The consumer vouchers to be issued by the government may not sound like much to most people, but for families living in poverty, they could make a crucial difference, the Children’s Welfare League Foundation said yesterday, calling for donations to the nation’s poor.
“For many people, NT$3,600 may not be much more than pocket money to spend on leisure and consumer goods, but for economically disadvantaged families, it could be life-saving money,” foundation executive director Alicia Wang (王育敏) said.
“You may not know it, but NT$3,600 can buy six cans of powdered milk to feed an orphan or a kid in a disadvantaged family for three months. It can buy fifteen 1.5kg packs of rice to feed 15 families for a month.
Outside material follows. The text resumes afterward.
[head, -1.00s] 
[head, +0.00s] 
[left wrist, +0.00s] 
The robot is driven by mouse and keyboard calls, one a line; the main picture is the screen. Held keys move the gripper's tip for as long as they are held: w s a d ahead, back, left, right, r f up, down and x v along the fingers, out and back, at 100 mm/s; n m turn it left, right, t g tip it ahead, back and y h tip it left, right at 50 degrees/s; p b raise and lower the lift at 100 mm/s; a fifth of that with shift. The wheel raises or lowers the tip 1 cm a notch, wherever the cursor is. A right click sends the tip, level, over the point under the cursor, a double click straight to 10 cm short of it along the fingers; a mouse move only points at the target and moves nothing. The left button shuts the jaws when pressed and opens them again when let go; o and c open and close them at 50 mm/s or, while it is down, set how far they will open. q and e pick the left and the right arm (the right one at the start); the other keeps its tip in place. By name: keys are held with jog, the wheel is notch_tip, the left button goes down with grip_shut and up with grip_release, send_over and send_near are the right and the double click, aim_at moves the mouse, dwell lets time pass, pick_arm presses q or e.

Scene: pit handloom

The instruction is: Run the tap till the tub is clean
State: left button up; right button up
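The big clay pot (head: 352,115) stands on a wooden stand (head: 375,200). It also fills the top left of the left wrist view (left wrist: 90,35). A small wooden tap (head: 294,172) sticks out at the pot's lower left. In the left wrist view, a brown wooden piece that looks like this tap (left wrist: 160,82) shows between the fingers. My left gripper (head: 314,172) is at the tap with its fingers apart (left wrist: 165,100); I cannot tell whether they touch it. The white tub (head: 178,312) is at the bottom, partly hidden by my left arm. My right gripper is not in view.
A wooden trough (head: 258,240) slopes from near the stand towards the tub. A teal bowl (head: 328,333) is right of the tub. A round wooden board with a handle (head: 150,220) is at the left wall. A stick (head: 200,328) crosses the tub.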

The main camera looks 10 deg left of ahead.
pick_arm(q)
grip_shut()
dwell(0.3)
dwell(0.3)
It can buy nine winter outfits to keep nine kids from poor families warm even on a cold day like this,” Wang said.
Wang cited an informal online survey conducted by the Internet portal Yahoo-Kimo last month, which showed that near 50 percent of 27,163 respondents planned to use their NT$3,600 consumer vouchers on leisure and luxuries such as travel and gourmet food.
The vouchers will be distributed starting next Sunday.
On the other hand, more than 90 percent of 244 households living below the poverty line said in a survey conducted by the foundation that they would use the coupons to buy basic necessities like rice, vegetables, meat, canned food or toilet paper, or to pay the rent, Wang said.
“The global economic crisis has had an impact on everybody — but it has hit economically disadvantaged families the hardest and has pushed them into a corner,” Wang said. “Wage earners in these families have been laid off and many are unable to find even simple part-time jobs like handing out flyers on the street.”
With some families struggling to put food on the table, Wang said the foundation hoped people who are well off would donate their consumer vouchers to the foundation to help those in need.
“Although more than 90 percent of disadvantaged families said in the survey that the consumer vouchers would help them, 80 percent estimated that the consumer vouchers could cover their spending for only less than a month,” she said. “They need your help.”